Queer
Director
Luca Guadagnino
Genre
Drama
Cast
Daniel Craig, Drew Starkey, Jason Schwartzman
Writer
Justin Kuritzkes
Company
A24
Runtime
136 minutos
Release date
12 de dezembro de 2024
São poucos os diretores que conseguem emplacar mais de uma grande produção no mesmo ano. Luca Guadagnino, que tem sido prolífico nos últimos tempos, alcançou esse feito. Ele foi responsável por um dos maiores lançamentos do ano (e um dos meus preferidos), o sensual e envolvente Rivais e agora lança um filme que já vem fazendo barulho há um tempo, principalmente por trazer Daniel Craig no papel de um homem gay e cenas mais “adultas”. Essas cenas, inclusive, são sempre o tópico mais comentado quando o assunto é “Queer”, mais novo filme de Guadagnino baseado no livro homônimo inacabado do escritor William S. Burroughs. É claro que cenas como essa chamam atenção, ainda mais envolvendo um ator cuja imagem construída durante maior parte de sua carreira é a de “macho alfa”, mas essa é uma parte relativamente pequena da trama, que se aprofunda muito mais com momentos de intimidade menos intensos, mas igualmente significativos e tem em seu cerne a solidão e a procura pela sua própria essência.
Luca Guadagnino é um diretor de muitas faces e, apesar da temática comum de trabalhos anteriores, “Queer” ainda é um filme completamente diferente dos demais em todos os aspectos da direção.
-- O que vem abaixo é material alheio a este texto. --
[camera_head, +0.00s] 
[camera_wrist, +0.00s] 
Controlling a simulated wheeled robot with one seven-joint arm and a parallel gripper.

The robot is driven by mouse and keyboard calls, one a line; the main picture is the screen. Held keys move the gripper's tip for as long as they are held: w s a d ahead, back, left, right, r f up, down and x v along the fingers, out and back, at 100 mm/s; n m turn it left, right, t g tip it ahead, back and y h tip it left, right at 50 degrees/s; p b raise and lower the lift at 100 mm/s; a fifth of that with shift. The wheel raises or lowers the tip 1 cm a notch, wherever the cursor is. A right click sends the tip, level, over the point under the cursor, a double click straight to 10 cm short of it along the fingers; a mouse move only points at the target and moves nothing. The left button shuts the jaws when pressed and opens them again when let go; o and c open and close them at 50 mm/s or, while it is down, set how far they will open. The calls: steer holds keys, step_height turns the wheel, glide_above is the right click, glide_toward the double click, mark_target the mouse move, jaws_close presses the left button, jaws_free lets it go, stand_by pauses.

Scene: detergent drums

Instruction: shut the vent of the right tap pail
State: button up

Ambientado num México da década de 50, mesmo período em que o livro semi-biográfico foi escrito, uma das primeiras coisas que se destaca é a trilha mais contemporânea – em uma cena inicial, William Lee (Daniel Craig) anda pelas ruas mexicanas ao som de Nirvana, o rock contrastando com o cenário bucólico e por vezes claustrofóbico, mas ainda belo. As diferenças, porém, vão muito além da trilha. Esse é o filme mais experimental de Guadagnino, que aproveita o vício em drogas do protagonista para produzir imagens mais lúdicas e abstratas, misturando sonhos, misticismo e realidade em montagem com jogo de luz, fantasia e cores. Carregado no simbolismo, nem sempre os símbolos se fazem compreensíveis, o que nos afasta da experiência dos personagens em alguns momentos.
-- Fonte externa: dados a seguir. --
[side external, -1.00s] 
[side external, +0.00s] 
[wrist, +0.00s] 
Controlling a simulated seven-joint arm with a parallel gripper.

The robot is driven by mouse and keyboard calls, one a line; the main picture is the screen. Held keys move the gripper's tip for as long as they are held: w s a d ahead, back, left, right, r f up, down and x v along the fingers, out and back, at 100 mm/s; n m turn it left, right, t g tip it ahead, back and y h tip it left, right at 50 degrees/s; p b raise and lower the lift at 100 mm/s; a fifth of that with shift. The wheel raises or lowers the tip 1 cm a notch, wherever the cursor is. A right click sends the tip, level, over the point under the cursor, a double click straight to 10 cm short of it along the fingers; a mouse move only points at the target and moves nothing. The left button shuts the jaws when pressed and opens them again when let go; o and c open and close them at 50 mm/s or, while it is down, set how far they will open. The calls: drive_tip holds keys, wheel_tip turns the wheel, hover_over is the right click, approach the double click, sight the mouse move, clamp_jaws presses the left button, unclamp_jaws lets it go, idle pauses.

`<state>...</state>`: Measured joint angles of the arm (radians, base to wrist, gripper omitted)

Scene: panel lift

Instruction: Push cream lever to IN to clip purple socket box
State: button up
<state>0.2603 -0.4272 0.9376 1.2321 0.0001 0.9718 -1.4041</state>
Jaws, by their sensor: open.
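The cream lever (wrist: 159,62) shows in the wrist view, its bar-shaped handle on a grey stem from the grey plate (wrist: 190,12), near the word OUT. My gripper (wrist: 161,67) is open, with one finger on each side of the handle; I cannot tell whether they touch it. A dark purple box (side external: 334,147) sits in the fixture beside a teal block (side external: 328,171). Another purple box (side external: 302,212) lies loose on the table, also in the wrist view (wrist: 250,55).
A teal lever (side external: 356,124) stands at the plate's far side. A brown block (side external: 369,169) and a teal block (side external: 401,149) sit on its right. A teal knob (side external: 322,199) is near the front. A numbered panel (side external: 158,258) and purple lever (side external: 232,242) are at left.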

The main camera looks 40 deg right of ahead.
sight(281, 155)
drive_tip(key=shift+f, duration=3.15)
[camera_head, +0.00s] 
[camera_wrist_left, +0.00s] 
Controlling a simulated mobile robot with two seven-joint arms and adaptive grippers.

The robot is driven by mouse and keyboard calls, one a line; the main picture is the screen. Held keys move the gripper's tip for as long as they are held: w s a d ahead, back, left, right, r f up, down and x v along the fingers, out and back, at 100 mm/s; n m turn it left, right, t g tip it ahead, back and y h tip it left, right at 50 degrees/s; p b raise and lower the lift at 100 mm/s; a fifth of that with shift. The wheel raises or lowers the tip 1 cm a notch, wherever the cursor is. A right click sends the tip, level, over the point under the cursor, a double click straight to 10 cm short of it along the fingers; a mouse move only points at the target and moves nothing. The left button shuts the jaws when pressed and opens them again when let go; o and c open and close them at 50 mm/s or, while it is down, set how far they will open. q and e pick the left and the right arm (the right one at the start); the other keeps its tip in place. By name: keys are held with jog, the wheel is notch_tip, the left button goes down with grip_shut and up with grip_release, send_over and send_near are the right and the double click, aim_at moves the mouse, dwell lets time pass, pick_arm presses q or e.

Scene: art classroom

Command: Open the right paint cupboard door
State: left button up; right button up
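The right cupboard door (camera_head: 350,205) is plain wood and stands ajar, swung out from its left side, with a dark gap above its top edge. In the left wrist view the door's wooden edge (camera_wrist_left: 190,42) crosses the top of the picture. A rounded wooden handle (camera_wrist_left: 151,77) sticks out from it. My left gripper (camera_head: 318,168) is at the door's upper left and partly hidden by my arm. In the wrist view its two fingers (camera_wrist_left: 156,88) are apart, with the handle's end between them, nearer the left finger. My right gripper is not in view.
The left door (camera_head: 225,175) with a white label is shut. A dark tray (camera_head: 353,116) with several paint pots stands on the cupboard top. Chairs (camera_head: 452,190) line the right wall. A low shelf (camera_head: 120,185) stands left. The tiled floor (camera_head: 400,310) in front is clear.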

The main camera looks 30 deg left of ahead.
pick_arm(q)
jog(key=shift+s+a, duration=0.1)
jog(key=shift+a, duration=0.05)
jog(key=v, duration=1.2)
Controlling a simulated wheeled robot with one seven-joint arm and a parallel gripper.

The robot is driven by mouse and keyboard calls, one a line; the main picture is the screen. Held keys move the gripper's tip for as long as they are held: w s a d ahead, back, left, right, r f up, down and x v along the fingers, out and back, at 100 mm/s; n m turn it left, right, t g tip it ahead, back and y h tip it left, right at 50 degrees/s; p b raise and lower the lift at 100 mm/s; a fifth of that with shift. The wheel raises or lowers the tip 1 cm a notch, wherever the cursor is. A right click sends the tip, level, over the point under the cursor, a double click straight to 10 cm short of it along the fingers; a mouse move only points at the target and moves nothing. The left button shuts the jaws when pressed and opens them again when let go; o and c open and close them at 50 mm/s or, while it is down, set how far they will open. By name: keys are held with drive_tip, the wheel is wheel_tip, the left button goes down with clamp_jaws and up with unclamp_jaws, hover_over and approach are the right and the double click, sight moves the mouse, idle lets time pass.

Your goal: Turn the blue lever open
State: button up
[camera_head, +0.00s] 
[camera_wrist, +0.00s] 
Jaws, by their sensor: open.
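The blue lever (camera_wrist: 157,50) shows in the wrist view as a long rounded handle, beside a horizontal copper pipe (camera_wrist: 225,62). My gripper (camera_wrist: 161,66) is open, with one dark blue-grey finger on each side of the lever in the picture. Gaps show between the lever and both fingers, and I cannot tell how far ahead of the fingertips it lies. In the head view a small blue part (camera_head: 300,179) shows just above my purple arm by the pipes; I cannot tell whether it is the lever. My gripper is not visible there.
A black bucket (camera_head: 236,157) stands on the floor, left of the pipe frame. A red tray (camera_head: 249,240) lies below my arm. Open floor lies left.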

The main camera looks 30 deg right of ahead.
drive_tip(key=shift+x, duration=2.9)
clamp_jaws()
Dizer que Daniel Craig é a grande estrela e força motriz do filme é um eufemismo. “Queer” funciona muito por conta da entrega do ator que aproveita a oportunidade para se despir da imagem de galã existente na maior parte do público. Essa desconstrução aparece logo no começo, primeiro vemos William andando sozinho e ele passa a impressão de ser um homem forte, desenvolto e independente, mas assim que o vemos interagir com outro homem, um interesse dele, essa imagem vai por água abaixo e dá lugar à uma pessoa sem traquejo, insegura, se valendo do álcool para fugir do desconforto de estar em sua própria pele. Passamos a conhecer William mais afundo a partir de seu encontro com o jovem Eugene Allerton (Drew Starkey), estoico e misterioso do começo ao fim, nunca conseguimos nos aproximar realmente ou entender suas motivações – e o mesmo acontece para William. Apesar da falta de clareza em relação aos sentimentos que envolvem os dois homens, eles começam a passar tempo juntos até que passam a dormir juntos e o vício de William em bebidas e drogas, principalmente heroína, se estende para incluir também um vício em Eugene Allerton.
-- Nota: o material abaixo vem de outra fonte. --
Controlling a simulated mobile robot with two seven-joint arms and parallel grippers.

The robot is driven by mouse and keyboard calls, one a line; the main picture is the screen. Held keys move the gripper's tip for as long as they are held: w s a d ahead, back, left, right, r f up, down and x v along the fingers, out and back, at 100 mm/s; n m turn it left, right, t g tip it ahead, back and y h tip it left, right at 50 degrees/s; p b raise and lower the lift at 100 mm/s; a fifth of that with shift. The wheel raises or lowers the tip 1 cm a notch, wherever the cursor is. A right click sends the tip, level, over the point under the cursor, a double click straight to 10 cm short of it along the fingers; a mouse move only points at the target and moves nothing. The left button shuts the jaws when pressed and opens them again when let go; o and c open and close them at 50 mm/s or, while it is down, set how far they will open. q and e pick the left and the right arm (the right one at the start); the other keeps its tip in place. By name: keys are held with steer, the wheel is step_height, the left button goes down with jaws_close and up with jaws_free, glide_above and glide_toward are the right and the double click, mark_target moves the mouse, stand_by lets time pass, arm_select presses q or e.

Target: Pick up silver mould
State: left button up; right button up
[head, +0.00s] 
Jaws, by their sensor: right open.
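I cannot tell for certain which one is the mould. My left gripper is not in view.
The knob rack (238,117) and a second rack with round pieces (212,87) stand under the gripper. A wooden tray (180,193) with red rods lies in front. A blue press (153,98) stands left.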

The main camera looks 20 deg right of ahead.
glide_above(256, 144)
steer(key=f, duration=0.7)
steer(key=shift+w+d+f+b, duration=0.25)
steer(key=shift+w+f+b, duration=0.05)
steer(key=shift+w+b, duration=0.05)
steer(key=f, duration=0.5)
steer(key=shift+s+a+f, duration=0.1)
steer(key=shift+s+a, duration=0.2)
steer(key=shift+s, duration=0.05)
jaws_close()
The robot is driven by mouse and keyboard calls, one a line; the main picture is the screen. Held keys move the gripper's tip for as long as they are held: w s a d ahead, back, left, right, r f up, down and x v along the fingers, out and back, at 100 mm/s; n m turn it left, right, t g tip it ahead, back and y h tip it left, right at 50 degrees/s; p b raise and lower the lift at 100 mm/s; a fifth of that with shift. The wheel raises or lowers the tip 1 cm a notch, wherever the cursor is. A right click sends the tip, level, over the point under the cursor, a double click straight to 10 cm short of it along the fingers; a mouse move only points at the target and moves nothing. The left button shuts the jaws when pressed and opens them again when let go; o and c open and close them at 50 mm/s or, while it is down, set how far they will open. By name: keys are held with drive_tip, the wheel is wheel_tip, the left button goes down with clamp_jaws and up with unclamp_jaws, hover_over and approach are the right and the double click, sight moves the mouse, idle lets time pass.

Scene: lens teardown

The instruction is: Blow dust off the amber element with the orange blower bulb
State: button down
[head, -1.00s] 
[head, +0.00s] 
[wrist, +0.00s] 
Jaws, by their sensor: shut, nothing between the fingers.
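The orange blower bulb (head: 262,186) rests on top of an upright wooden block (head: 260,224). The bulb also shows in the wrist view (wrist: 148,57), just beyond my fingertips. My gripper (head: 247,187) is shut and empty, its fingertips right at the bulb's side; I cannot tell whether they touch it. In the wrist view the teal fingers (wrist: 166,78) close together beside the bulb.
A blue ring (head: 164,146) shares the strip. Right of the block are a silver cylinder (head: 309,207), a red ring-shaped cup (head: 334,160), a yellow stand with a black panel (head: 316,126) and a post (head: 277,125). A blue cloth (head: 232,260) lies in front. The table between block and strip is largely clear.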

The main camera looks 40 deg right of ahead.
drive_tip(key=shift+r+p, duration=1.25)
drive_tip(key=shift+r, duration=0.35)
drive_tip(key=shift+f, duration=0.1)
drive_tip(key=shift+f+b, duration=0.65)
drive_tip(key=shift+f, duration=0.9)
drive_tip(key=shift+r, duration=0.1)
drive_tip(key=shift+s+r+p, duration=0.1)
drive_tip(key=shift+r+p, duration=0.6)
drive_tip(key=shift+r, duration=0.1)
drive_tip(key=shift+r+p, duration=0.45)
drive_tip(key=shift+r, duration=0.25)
O filme é dividido em capítulos e se encerra com um epílogo, mas a trama é bem dividida entre o tempo de Eugene e William no México e sua viagem para a América do Sul, onde já fica evidente que Eugene não partilha do mesmo sentimento de William e passa a oferecer sua companhia como moeda de troca – e William aceita de qualquer forma. A viagem para a América do Sul é planejada pelo escritor, que tem como objetivo encontrar yagé, uma planta com efeitos psicodélicos também conhecida como ayahuasca, que ele ouvira dizer que poderia facilitar a telepatia – o maior interesse de William. As drogas, para ele, são sinônimo de fuga, de espelho, mas também de autoconhecimento. O que o filme nos mostra, a todo tempo, é a solidão de William e seu desespero para encontrar uma conexão, seja ela por telepatia, seja ela pelo toque físico. É uma história extremamente pessoal e que encontra e transparece sua sensibilidade no modo como Daniel Craig é capaz de dizer tudo sem precisar de muitas palavras, mas para além de sua atuação, algumas vezes as escolhas estilísticas nos distraem e também somos impedidos de criar uma conexão com William, perdendo sua potência.